As the school itself may be sued in its own name, there is no need to apply Rule 3, Section 15, under which the persons joined in an association without any juridical personality may be sued with such association. Besides, it has been shown that the individual members of the board of trustees are not liable, having been appointed only after the private respondent's dismissal. 6
It is clear now that a charitable institution is covered by the labor laws 7 although the question was still unsettled when this case arose in 1968. At any rate, there was no law even then exempting such institutions from the operation of the labor laws (although they were exempted by the Constitution from ad valorem taxes). Hence, even assuming that the petitioner was a charitable institution as it claims, the private respondent was nonetheless still entitled to the protection of the Termination Pay Law, which was then in force.
While it may be that the petitioner was engaged in charitable works, it would not necessarily follow that those in its employ were as generously motivated. Obviously, most of them would not have the means for such charity. The private respondent herself was only a humble school teacher receiving a meager salary of Pl80. 00 per month.
At that, it has not been established that the petitioner is a charitable institution, considering especially that it charges tuition fees and collects book rentals from its students. 8 While this alone may not indicate that it is profit-making, it does weaken its claim that it is a non-profit entity.
The petitioner says the private respondent had not been illegally dismissed because her teaching contract was on a yearly basis and the school was not required to rehire her in 1968. The argument is that her services were terminable at the end of each year at the discretion of the school. Significantly, no explanation was given by the petitioner, and no advance notice either, of her relief after teaching year in and year out for all of thirty-two years, the private respondent was simply told she could not teach any more.
The Court holds, after considering the particular circumstance of Oh's employment, that she had become a permanent employee of the school and entitled to security of tenure at the time of her dismissal. Since no cause was shown and established at an appropriate hearing, and the notice then required by law had not been given, such dismissal was invalid.
The private respondent's position is no different from that of the rank-and-file employees involved in Gregorio Araneta University Foundation v. NLRC, 9 of whom the Court had the following to say:
Undoubtedly, the private respondents' positions as deans and department heads of the petitioner university are necessary in its usual business. Moreover, all the private respondents have been serving the university from 18 to 28 years. All of them rose from the ranks starting as instructors until they became deans and department heads of the university. A person who has served the University for 28 years and who occupies a high administrative position in addition to teaching duties could not possibly be a temporary employee or a casual.

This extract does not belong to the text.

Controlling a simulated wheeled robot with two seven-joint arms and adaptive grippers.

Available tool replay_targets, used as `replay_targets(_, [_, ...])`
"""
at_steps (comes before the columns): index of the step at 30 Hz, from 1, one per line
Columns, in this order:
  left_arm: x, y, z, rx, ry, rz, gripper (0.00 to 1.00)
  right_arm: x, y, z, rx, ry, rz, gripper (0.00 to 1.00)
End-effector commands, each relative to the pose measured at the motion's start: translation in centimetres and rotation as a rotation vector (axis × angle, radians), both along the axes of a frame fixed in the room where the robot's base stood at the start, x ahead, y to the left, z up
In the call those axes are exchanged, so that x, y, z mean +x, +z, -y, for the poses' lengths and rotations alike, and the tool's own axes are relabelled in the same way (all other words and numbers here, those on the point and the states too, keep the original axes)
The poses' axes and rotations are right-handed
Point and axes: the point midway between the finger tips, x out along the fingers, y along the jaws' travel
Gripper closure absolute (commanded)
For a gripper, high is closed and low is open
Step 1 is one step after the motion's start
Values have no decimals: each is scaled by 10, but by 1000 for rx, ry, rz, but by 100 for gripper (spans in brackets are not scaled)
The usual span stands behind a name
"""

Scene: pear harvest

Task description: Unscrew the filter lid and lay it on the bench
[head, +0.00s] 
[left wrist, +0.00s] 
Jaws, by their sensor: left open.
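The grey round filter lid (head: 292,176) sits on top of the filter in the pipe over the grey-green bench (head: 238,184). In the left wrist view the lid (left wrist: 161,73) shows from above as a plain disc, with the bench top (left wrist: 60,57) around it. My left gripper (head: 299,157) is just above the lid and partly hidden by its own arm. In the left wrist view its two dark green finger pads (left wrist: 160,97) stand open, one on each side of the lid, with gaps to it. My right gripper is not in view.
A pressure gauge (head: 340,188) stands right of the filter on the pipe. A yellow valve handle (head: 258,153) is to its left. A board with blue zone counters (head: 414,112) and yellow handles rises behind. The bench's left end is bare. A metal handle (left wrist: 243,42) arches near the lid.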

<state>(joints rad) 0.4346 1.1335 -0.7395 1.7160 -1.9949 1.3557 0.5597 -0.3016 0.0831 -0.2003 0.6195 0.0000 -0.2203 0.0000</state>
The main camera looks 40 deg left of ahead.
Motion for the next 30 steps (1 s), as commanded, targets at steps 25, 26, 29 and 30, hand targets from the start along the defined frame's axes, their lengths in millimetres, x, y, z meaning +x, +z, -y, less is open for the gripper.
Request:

The applicable law is the Termination Pay Law, which provided:
SECTION 1. In cases of employment, without a definite period, in a commercial, industrial, or agricultural establishment or enterprise, the employer or the employee may terminate at any time the employment with just cause; or without just cause in the case of an employee by serving written notice on the employer at least one month in advance, or in the case of an employer, by serving such notice to the employee at least one month in advance or one-half month for every year of service of the employee, whichever, is longer, a fraction of at least six months being considered as one whole year.
The employer, upon whom no such notice was served in case of termination of employment without just cause may hold the employee liable for damages.
The employee, upon whom no such notice was served in case of termination of employment without just cause shall be entitled to compensation from the date of termination of his employment in an I amount equivalent to his salaries or wages correspond to the required period of notice. ... .
The respondent court erred, however, in awarding her one month pay instead of only one-half month salary for every year of service. The law is quite clear on this matter. Accordingly, the separation pay should be computed at P90.00 times 32 months, for a total of P2,880.00.
Parenthetically, R.A. No. 4670, otherwise known as the Magna Carta for Public School Teachers, confers security of tenure on the teacher upon appointment as long as he possesses the required qualification. 10 And under the present policy of the Department of Education, Culture and Sports, a teacher becomes permanent and automatically acquires security of tenure upon completion of three years in the service. 11
While admittedly not applicable to the case at bar, these I rules nevertheless reflect the attitude of the government on the protection of the worker's security of tenure, which is now guaranteed by no less than the Constitution itself. 12
We find that the private respondent was arbitrarily treated by the petitioner, which has shown no cause for her removal nor had it given her the notice required by the Termination Pay Law. As the respondent court said, the contention that she could not report one week before the start of classes is a flimsy justification for replacing her. 13 She had been in its employ for all of thirty-two years. Her record was apparently unblemished. There is no showing of any previous strained relations between her and the petitioner. Oh had every reason to assume, as she had done in previous years, that she would continue teaching as usual.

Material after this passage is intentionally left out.